Sure. My work focuses mostly on issues of student equity and institutional quality. And the whole array of DEI issues reflect, really, my particular focus now on issues of policy, strategy and law. That focus comes after a stint where, as I term it, I'm a recovering litigator. I also worked as Deputy Assistant Secretary for Civil Rights in the Department of Education during the Clinton administration, and helped form EducationCounsel years ago with former Secretary of Education, Dick Riley. And it was, in essence, a quest to establish a mission based enterprise that would help marry good policy practice and law, to come up with better decision making and better outcomes for all students with a core focus on equity. And so, that's the core of what I do. The vast majority of my particular work in our organization is in the post-secondary space in the admissions and enrollment arena.

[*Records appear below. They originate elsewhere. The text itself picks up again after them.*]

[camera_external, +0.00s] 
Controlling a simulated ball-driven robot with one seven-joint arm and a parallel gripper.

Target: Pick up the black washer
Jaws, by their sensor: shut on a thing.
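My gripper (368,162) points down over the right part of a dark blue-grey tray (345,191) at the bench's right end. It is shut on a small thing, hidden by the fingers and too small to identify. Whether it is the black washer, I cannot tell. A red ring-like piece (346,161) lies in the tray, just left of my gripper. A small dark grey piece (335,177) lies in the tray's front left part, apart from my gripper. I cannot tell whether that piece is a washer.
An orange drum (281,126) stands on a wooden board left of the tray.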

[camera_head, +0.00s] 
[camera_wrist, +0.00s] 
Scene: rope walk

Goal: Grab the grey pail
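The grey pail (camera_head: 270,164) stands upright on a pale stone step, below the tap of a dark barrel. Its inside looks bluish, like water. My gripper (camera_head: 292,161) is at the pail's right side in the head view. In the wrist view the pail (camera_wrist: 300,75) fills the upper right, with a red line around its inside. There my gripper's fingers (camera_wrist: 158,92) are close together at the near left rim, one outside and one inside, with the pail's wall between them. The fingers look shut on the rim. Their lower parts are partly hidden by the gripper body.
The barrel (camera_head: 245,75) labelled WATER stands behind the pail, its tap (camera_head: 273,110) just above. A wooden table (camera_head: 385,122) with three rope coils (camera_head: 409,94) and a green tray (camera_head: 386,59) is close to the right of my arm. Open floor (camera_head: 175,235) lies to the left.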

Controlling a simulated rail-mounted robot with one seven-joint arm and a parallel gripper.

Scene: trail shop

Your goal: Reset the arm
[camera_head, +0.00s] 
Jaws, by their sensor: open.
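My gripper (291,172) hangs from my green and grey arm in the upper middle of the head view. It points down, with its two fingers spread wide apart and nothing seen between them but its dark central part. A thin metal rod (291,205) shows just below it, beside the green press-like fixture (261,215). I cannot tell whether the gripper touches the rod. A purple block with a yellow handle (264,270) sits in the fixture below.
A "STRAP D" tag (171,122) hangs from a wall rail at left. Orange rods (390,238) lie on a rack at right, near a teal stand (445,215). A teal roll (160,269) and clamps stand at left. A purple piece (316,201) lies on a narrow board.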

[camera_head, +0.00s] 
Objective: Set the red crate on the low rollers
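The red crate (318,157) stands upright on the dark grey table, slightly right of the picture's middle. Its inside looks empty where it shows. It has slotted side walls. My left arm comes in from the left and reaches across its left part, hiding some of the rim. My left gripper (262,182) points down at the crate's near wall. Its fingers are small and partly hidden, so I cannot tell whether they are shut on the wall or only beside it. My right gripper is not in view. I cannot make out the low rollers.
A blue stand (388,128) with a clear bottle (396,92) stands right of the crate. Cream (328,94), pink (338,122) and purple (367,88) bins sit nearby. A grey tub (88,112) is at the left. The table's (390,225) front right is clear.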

And how did I get here? I think you can look back at my life, all the way back to my childhood. My mom was a high school teacher and a school counselor for 30 years, and I grew up with her passion about helping students who were low income or students of color getting to and through post-secondary education. College, for me, was also a transformative experience. It gave me confidence and opened my eyes to a new world I had never seen. And my husband and I have two children who are black, and living their experience... One's a senior, senior in college, one's just graduated from college. Living. that experience has given me sort of new insight on the perspectives and the nuances, and the contextualization around issues of diversity, equity, inclusion. And so, I bring sort of all of that sort of personal history to my professional passion.

Eddie Pickett:

Can you tell us about your history of involvement with consideration of race and admissions decisions?

Art Coleman:

Sure. That really began in earnest. I was counting back this morning, it's rather scary. It's almost 30 years ago. But when I was at the department in the Office of Civil Rights, the issues of race conscious admissions and affirmative action more broadly were central to my portfolio. And what I discovered through both outreach and working with institutions around the country was that a lot of very smart people were not connecting the dots between research, policy, practice and law on the front end, and they were creating problems for themselves on the back end. And that became a real kernel of my focus, not only because I cared about the issues authentically, but because as a lawyer I was frustrated that people weren't seeing the light for some strange reason. And so, this became a driving force about what I knew I wanted to do with the rest of my life, and it's really why I've spent so much time on this set of issues.

Eddie Pickett:

Lovely. I remember my ed law class and my higher ed program, shout out to Diana Pullen who's now retired. That class kicked my butt, but oh, did I learn so much. And I think the policy stuff in higher ed is sometimes the things that people don't want to really jump into. They're scared of law or lawyers in those pieces, but seeing this conversation unfolding already but also the work that you're doing, quite important and exciting, actually.

Art Coleman:

Interesting you should say that, because what I've actually tried to do with great intentionality over the last several decades is to take what can be a very intimidating body of case law and cases with lots of legalese, and effectively translate it into common sense policy and practice questions for practitioners, so they can actually do the work that the law demands within a design that makes sense for them in their particular world.

Eddie Pickett:

And as we read the news right now about the Supreme Court case, you frequently see the term affirmative action used to describe what's being debated. Isn't that a little misleading?

Art Coleman:

Okay. You'll have to excuse me while I step up on my soapbox.

Eddie Pickett:

Go ahead.

Art Coleman:

Let me say that I don't think we, as higher education leaders and officials around the country, have done a good and effective job of communicating what is really going on around these issues associated with race and admissions. And the best example of that is we have gotten lazy in using the term affirmative action for something that, in my view, is anything but. Affirmative action originated in the sixties into the seventies. It was designed, in essence, to address remedial backward looking social equity concerns and issues associated with race, ethnicity, and then sex and gender.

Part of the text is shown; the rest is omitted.